About 8,000 people attended the festival in 2011, the first year the chamber organized it and the first year specific attendance numbers were kept. (In 2010, the unofficial head count was 5,500.) Cobb is expecting even more this year.

She said the chamber has marketed Hops Fest directly to participating breweries, “many of whom have large fan bases.”

Meanwhile the Festival’s Facebook page follower list grew from 400 to more than 2,500 since 2011.

Cobb said this year the chamber expects a number of regional and national beer writers — and prime weather conditions.

She said that in light of the large crowd expected, “We hope people arrive and leave at an even pace,” bus said “We have great security, and so many volunteers involved.

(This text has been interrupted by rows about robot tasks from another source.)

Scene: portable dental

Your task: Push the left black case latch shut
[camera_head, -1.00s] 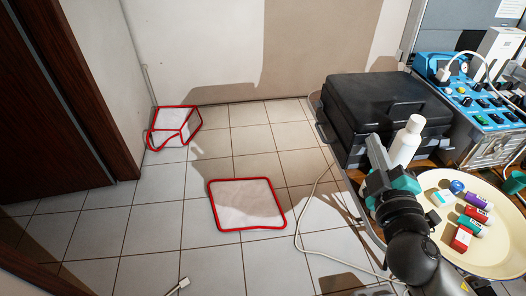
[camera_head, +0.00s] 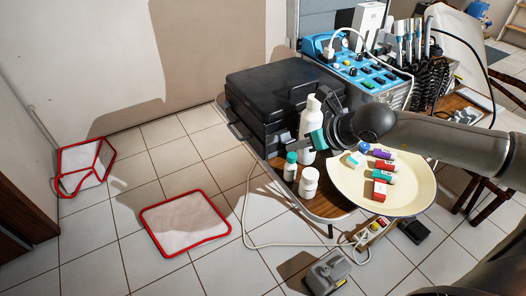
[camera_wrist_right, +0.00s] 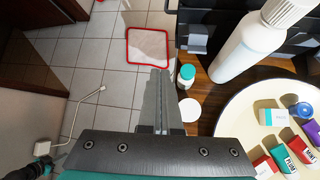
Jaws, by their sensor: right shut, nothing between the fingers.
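The black case (camera_head: 280,88) lies on the wooden table with its lid down. In the right wrist view, a grey latch-like tab (camera_wrist_right: 198,41) shows on the front of the case (camera_wrist_right: 225,14); I cannot tell whether it is latched. My right gripper (camera_head: 303,145) is in front of the case, beside the tall white bottle. In the right wrist view its fingers (camera_wrist_right: 159,78) are together and empty, to the left of and apart from the tab. At that view's lower left edge, a dark and teal part looks like my left gripper (camera_wrist_right: 35,168); its jaws are unclear.
The tall white bottle (camera_head: 307,117) stands close to the case front. A teal-capped bottle (camera_head: 290,167) and a white jar (camera_head: 308,182) stand near the table edge. A cream tray (camera_head: 340,180) holds small boxes and tubes. Blue equipment (camera_head: 350,68) stands behind.

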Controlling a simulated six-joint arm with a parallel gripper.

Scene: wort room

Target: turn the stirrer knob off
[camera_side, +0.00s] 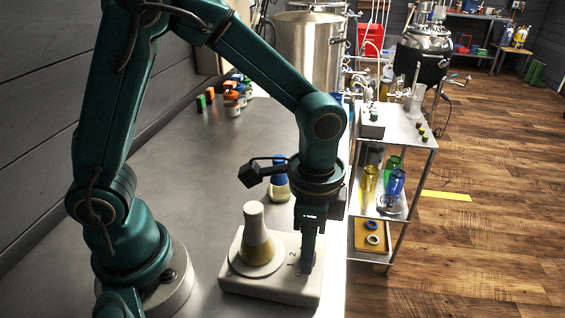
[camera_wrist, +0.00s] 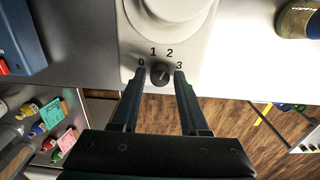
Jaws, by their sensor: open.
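The white stirrer (camera_side: 238,283) stands on the steel bench in the side view, with a conical flask (camera_side: 256,236) of yellowish liquid on its round plate. In the wrist view the stirrer's body (camera_wrist: 135,35) shows at the top, with a small dark knob (camera_wrist: 160,74) ringed by the digits 0, 1, 2 and 3. I cannot tell for sure which digit the knob points to. My gripper (camera_side: 307,272) points down at the knob end of the stirrer. Its fingers are open, one on each side of the knob; I cannot tell whether they touch it. The side view hides the knob behind my gripper.
A blue-topped flask (camera_side: 280,182) stands behind the stirrer. Several small bottles (camera_side: 233,100) stand further back on the bench. A steel cart (camera_side: 405,140) with glassware is beyond the bench's right edge. The bench between my base and the bottles is clear.

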“Last year was a really good crowd, lots of families, and locals.”

But Cobb said she recognizes that “this will be one full parking lot.” A venue change may be in order for the future, she said. (The festival started in 2006 a block away in the smaller parking lot at Fourth and Cascade, moving after two years to its current location.)

“We’re going to watch and see what happens,” she said.

Seven breweries will be presenting fresh-hopped beers at the festival, including Full Sail Brewery, which celebrates the season’s first hops with Hopfenfrisch, a Pilsner style lager, showcasing the Perle hop variety.

The brewery celebrates its 25th year with its new “25” Doppelbock ale, presented for first toast at 5 p.m. Thursday at the Full Sail Tasting room.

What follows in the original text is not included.